I was asked to critique on about a dozen self-designed book covers.
The sore spot is the typography.
1. The title text tends to crowd the space. Ideally it should either sit comfortably within the cover and have some breathing room, or it should expand past the margins and bleed off the page.
2. Though it’s common to center text on book covers, I rarely center text unless I’m designing a wedding invitation or the lines of text are roughly similar in length (or there’s only one line). The eye likes to jump to a left edge to read the next line and with centered text, it has to hunt for where the next line begins. Centered text is a natural and logical, but predictable approach. With a little exploration, there are almost always more elegant solutions.
3. Setting text on top of a photo is often difficult. The common solution is to add bevels, glows and drop shadows. Better to use photos with large areas of light, dark or solid color. Photoshop filters look like the hand of a computer – not the hand of an artist.
4. Never ever, ever, ever, ever, ever, ever, ever, ever, ever, ever, ever, ever, ever, ever, ever stretch or compress type. Look around and you’ll see poorly made signs all the time where the middle of the “S” is disproportionately fattened by compressing the text. There are compressed and extended typefaces designed to do that job without losing their proportions. It’s like staring into a fun house mirror.
5. Use comic sans—go to jail. It’s the law.
6. Understand the temporal context of your type choices. Most people choose type indiscriminately from a dropdown menu offering 200 choices without any awareness of whether the typeface is art nouveau, modernist, classic or cliché. A friend of mine has art nouveau type on the titles of his self-designed martial arts/vampire books. It’s utterly incongruous. Different typefaces have the ability to place your work in the correct—or incorrect—temporal setting. When I first started working with computers, I couldn’t understand what was so futuristic about the typeface Futura. Later, I learned that when Paul Renner designed it in 1929, it was part of a modernist, progressive revolution in geometric sans-serif typefaces.

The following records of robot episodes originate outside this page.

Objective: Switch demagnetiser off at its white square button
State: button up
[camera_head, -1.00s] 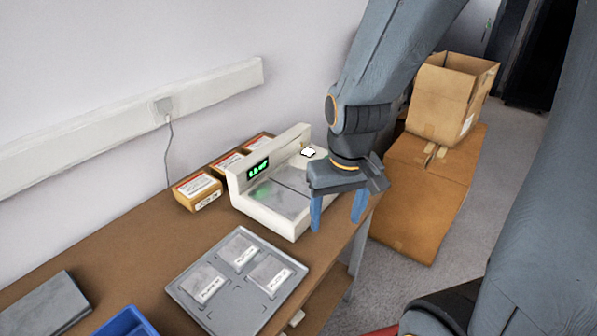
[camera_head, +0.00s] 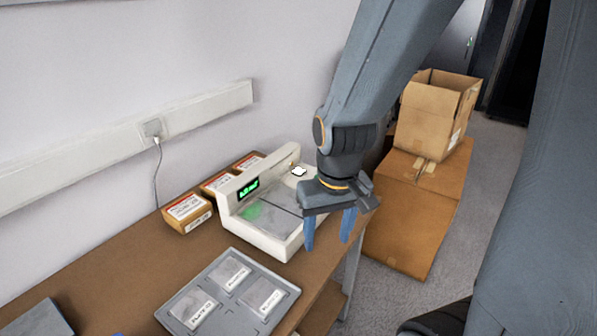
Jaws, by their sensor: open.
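The demagnetiser (camera_head: 262,222) is a white device with a raised back, standing on the brown bench. Its small display (camera_head: 248,189) glows green. A white square button (camera_head: 299,171) shows on its top near the right end, just left of my gripper's wrist. My gripper (camera_head: 328,238) points down with its two blue fingers apart and nothing between them. It appears in front of the device's right end; I cannot tell whether it touches it. My gripper and wrist hide part of that end.
A grey tray (camera_head: 222,322) with several labelled pieces lies in front of the device. Labelled boxes (camera_head: 187,212) stand behind it at the left. Cardboard boxes (camera_head: 412,215) are stacked on the floor right of the bench (camera_head: 130,262). A wall trunking with a cable runs behind.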

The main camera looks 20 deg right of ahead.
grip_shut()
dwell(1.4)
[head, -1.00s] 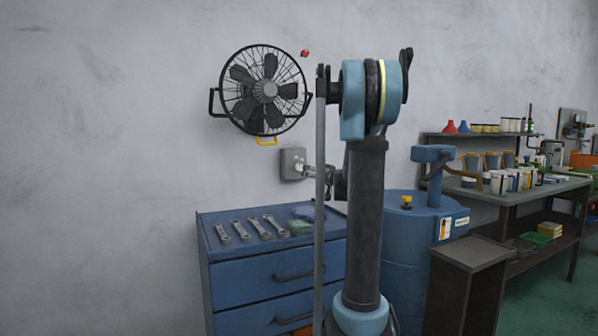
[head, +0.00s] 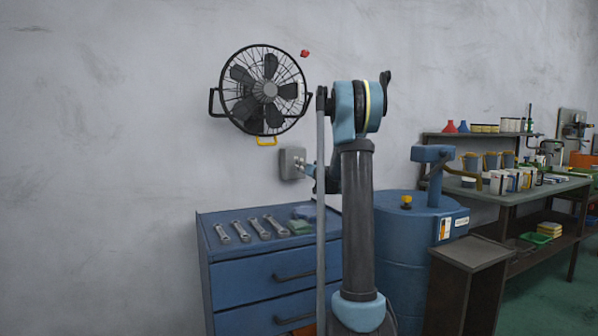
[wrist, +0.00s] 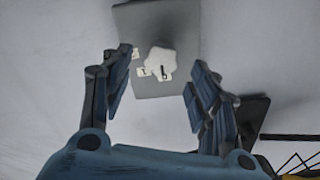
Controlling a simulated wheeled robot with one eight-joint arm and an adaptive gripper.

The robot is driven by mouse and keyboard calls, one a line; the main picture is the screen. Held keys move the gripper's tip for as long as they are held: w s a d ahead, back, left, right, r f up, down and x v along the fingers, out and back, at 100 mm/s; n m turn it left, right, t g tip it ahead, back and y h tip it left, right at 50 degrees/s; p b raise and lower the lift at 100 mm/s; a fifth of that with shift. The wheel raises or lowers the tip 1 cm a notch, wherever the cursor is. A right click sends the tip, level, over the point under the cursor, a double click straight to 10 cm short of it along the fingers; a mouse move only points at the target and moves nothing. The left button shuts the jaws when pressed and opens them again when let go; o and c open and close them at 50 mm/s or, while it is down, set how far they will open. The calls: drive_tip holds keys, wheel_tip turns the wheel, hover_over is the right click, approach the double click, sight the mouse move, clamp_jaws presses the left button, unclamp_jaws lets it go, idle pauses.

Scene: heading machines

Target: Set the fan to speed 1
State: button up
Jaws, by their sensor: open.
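The black wall fan (head: 265,90) hangs on the wall in the head view. Below it to the right is a grey control box (head: 290,164) on the wall. In the wrist view the box face (wrist: 165,20) carries a pale knob (wrist: 160,60) with small white labels (wrist: 137,54) beside it; their marks are too small to read surely. My gripper (wrist: 160,76) is open, its fingers spread on either side of the knob in this view, with no contact visible. In the head view my gripper (head: 308,169) is close to the box, partly hidden by my arm.
A blue drawer cabinet (head: 270,270) with several wrenches on top stands below the box. A blue barrel (head: 400,260) and a workbench (head: 530,190) are at the right. The fan guard's edge (wrist: 298,160) shows at the wrist view's lower right.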

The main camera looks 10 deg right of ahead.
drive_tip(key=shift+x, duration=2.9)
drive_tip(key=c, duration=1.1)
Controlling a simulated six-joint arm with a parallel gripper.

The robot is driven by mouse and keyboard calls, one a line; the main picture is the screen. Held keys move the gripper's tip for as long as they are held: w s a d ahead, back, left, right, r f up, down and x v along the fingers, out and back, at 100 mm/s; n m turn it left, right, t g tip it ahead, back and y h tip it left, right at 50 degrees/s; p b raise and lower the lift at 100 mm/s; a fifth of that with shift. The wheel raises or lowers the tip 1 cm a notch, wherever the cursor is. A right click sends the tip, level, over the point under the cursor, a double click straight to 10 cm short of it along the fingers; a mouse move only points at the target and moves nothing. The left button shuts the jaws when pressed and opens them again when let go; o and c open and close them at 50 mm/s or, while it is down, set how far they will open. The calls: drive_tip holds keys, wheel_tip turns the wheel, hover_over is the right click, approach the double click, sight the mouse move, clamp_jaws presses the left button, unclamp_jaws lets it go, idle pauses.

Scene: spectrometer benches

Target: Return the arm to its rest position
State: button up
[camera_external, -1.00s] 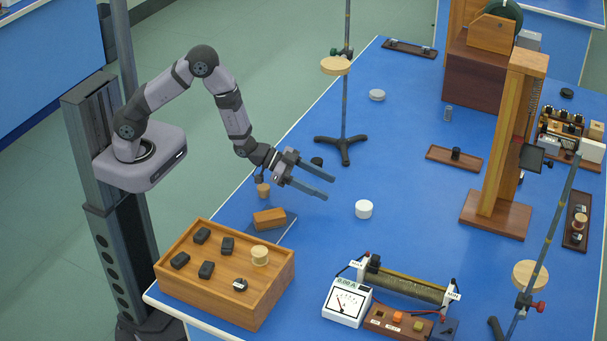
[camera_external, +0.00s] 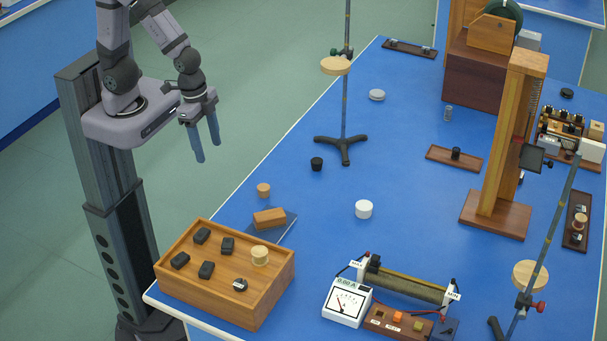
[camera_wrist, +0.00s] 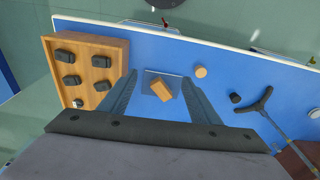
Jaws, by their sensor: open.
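My gripper (camera_external: 207,139) is beside my base at the upper left of the external view, off the table's left edge and above the floor. Its two blue-grey fingers point down, are apart and hold nothing. My arm is folded, with the forearm drawn back close to the column. In the wrist view the fingers (camera_wrist: 158,98) stand apart, with the table seen far below and a wooden block between them in the picture.
The blue table (camera_external: 320,235) carries a wooden box (camera_external: 215,298) with black knobs, a wooden block (camera_external: 269,218), a cork (camera_external: 263,190), a black stopper (camera_external: 316,164), a white cylinder (camera_external: 363,209) and a tripod stand (camera_external: 345,145). Open floor surrounds the gripper.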

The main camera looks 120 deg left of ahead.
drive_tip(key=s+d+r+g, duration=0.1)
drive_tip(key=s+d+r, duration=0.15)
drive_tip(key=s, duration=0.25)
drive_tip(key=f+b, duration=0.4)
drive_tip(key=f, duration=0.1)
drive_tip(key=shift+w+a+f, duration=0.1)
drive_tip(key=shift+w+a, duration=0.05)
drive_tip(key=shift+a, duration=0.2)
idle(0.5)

7. When designing ANYTHING, do some research. Look at book covers by pros like Chipp Kidd. One of my favorite “design bibles” is a book of Blue Note album covers designed by Reid Miles in the 1950s and 60’s. As a matter of fact, the cover of my most recent book was intentionally adapted from his album covers to establish that very point. My design students typically sit down at a computer and start moving text and images around, hoping to come up with something inspiring. This is the “white cane” approach to design. You can come up with something perfectly original based on the work of brilliant people who came before you. Your work will be better, and you’ll grow as a designer by assuming their vocabulary.
8. Challenge yourself to write a colophon for your book—even if you don’t include it in the content. This is the section where you explain your choices of typeface, imagery, color, etc. If you can’t justify it, it’s uninformed choice – not conscious design.
9. A book cover is not a box or a label. It’s a visual poem that has to immediately create interest in the readers its intended for. It may be attractive, and it may be legible, but it has to exert its own gravitational pull on the reader. A very small percentage of covers achieve this.